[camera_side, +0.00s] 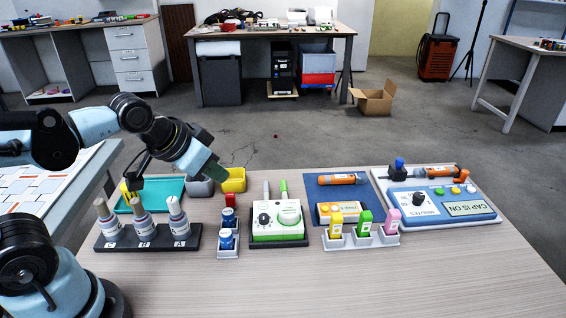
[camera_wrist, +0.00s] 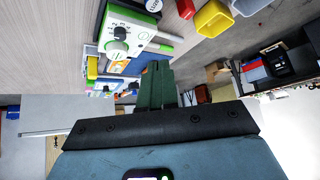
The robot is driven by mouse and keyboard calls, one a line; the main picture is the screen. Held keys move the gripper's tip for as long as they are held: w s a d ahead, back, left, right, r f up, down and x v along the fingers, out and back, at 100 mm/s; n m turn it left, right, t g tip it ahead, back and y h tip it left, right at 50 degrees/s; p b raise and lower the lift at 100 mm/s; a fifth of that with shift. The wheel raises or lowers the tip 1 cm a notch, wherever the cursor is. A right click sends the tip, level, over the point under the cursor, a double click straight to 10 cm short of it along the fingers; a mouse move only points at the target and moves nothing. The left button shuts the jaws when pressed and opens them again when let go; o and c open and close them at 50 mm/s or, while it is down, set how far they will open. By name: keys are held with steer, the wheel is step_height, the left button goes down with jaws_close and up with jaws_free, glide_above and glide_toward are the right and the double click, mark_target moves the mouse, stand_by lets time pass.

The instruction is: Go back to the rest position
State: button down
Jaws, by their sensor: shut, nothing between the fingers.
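My gripper (camera_side: 216,177) hangs in the air above the back left part of the bench (camera_side: 400,285), near the grey and yellow bins. It is tilted, pointing down and to the right in the side view. In the wrist view my gripper (camera_wrist: 157,66) has its two dark green fingers closed together, with nothing between them. The fingers hide part of the bench items behind them in that view.
Below stand a rack of bottles (camera_side: 148,240), a teal tray (camera_side: 165,188), a yellow bin (camera_side: 233,180), and a green-white device (camera_side: 278,222). Farther right are a blue mat (camera_side: 320,184) and a panel reading "CAP IS ON" (camera_side: 466,208). The bench front is clear.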

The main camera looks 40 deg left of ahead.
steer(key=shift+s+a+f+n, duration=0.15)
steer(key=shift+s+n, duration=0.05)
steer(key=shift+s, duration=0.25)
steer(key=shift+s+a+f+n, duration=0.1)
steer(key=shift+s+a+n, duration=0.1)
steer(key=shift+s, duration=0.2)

Challenge: From the material above, reproduce everything verbatim except the pictures.

Output for this exercise:
[camera_side, +0.00s] 
[camera_wrist, +0.00s] 
The robot is driven by mouse and keyboard calls, one a line; the main picture is the screen. Held keys move the gripper's tip for as long as they are held: w s a d ahead, back, left, right, r f up, down and x v along the fingers, out and back, at 100 mm/s; n m turn it left, right, t g tip it ahead, back and y h tip it left, right at 50 degrees/s; p b raise and lower the lift at 100 mm/s; a fifth of that with shift. The wheel raises or lowers the tip 1 cm a notch, wherever the cursor is. A right click sends the tip, level, over the point under the cursor, a double click straight to 10 cm short of it along the fingers; a mouse move only points at the target and moves nothing. The left button shuts the jaws when pressed and opens them again when let go; o and c open and close them at 50 mm/s or, while it is down, set how far they will open. By name: keys are held with steer, the wheel is step_height, the left button goes down with jaws_close and up with jaws_free, glide_above and glide_toward are the right and the double click, mark_target moves the mouse, stand_by lets time pass.

The instruction is: Go back to the rest position
State: button down
Jaws, by their sensor: shut, nothing between the fingers.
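My gripper (camera_side: 216,177) hangs in the air above the back left part of the bench (camera_side: 400,285), near the grey and yellow bins. It is tilted, pointing down and to the right in the side view. In the wrist view my gripper (camera_wrist: 157,66) has its two dark green fingers closed together, with nothing between them. The fingers hide part of the bench items behind them in that view.
Below stand a rack of bottles (camera_side: 148,240), a teal tray (camera_side: 165,188), a yellow bin (camera_side: 233,180), and a green-white device (camera_side: 278,222). Farther right are a blue mat (camera_side: 320,184) and a panel reading "CAP IS ON" (camera_side: 466,208). The bench front is clear.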

The main camera looks 40 deg left of ahead.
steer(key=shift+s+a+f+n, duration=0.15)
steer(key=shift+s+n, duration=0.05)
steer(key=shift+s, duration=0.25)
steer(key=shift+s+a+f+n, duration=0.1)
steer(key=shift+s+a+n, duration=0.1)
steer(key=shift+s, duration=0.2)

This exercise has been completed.